## [INSTRUCTION]
Write the listing below out again exactly, dropping the images.

══════════════════════════════

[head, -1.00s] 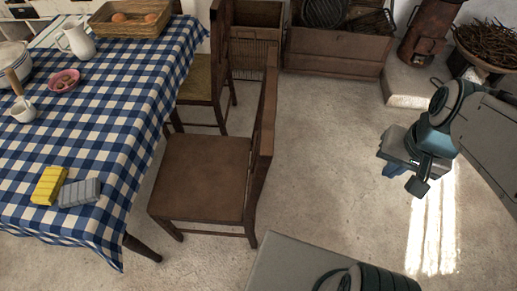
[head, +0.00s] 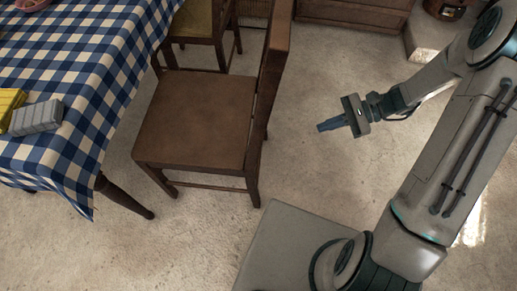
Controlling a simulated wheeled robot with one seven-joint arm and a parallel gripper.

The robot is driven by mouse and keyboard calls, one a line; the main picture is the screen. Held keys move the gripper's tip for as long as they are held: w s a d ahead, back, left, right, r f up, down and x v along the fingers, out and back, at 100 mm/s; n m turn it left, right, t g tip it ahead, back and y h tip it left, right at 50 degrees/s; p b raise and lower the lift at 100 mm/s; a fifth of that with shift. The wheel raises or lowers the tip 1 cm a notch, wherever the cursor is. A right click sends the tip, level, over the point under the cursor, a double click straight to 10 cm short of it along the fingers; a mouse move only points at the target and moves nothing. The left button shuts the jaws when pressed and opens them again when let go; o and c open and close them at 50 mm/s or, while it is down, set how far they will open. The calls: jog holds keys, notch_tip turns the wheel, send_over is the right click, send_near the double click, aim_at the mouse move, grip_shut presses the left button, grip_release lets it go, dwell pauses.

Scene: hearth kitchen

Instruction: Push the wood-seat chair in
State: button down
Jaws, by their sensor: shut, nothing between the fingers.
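The wood-seat chair (head: 195,118) stands in the middle of the head view. Its brown seat faces the table on the left, and its backrest (head: 271,75) is on the right side. A gap of bare floor shows between the seat's near part and the table leg. The table (head: 75,120) wears a blue and white checked cloth. My gripper (head: 322,127) is to the right of the backrest, apart from it, with its fingers shut and pointing left toward the chair.
A second chair with a woven seat (head: 192,22) stands behind the first, at the table's side. A wooden chest (head: 355,12) is at the back. A table leg (head: 127,196) slants onto the floor at the left.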

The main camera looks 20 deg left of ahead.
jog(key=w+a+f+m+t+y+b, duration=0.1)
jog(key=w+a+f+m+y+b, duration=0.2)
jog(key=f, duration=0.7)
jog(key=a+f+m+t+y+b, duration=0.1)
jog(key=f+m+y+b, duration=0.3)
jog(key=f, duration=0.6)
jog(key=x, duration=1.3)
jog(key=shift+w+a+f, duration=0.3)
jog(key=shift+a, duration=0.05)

══════════════════════════════

## [SOLUTION BELOW]
[head, -1.00s] 
[head, +0.00s] 
Controlling a simulated wheeled robot with one seven-joint arm and a parallel gripper.

The robot is driven by mouse and keyboard calls, one a line; the main picture is the screen. Held keys move the gripper's tip for as long as they are held: w s a d ahead, back, left, right, r f up, down and x v along the fingers, out and back, at 100 mm/s; n m turn it left, right, t g tip it ahead, back and y h tip it left, right at 50 degrees/s; p b raise and lower the lift at 100 mm/s; a fifth of that with shift. The wheel raises or lowers the tip 1 cm a notch, wherever the cursor is. A right click sends the tip, level, over the point under the cursor, a double click straight to 10 cm short of it along the fingers; a mouse move only points at the target and moves nothing. The left button shuts the jaws when pressed and opens them again when let go; o and c open and close them at 50 mm/s or, while it is down, set how far they will open. The calls: jog holds keys, notch_tip turns the wheel, send_over is the right click, send_near the double click, aim_at the mouse move, grip_shut presses the left button, grip_release lets it go, dwell pauses.

Scene: hearth kitchen

Instruction: Push the wood-seat chair in
State: button down
Jaws, by their sensor: shut, nothing between the fingers.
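The wood-seat chair (head: 195,118) stands in the middle of the head view. Its brown seat faces the table on the left, and its backrest (head: 271,75) is on the right side. A gap of bare floor shows between the seat's near part and the table leg. The table (head: 75,120) wears a blue and white checked cloth. My gripper (head: 322,127) is to the right of the backrest, apart from it, with its fingers shut and pointing left toward the chair.
A second chair with a woven seat (head: 192,22) stands behind the first, at the table's side. A wooden chest (head: 355,12) is at the back. A table leg (head: 127,196) slants onto the floor at the left.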

The main camera looks 20 deg left of ahead.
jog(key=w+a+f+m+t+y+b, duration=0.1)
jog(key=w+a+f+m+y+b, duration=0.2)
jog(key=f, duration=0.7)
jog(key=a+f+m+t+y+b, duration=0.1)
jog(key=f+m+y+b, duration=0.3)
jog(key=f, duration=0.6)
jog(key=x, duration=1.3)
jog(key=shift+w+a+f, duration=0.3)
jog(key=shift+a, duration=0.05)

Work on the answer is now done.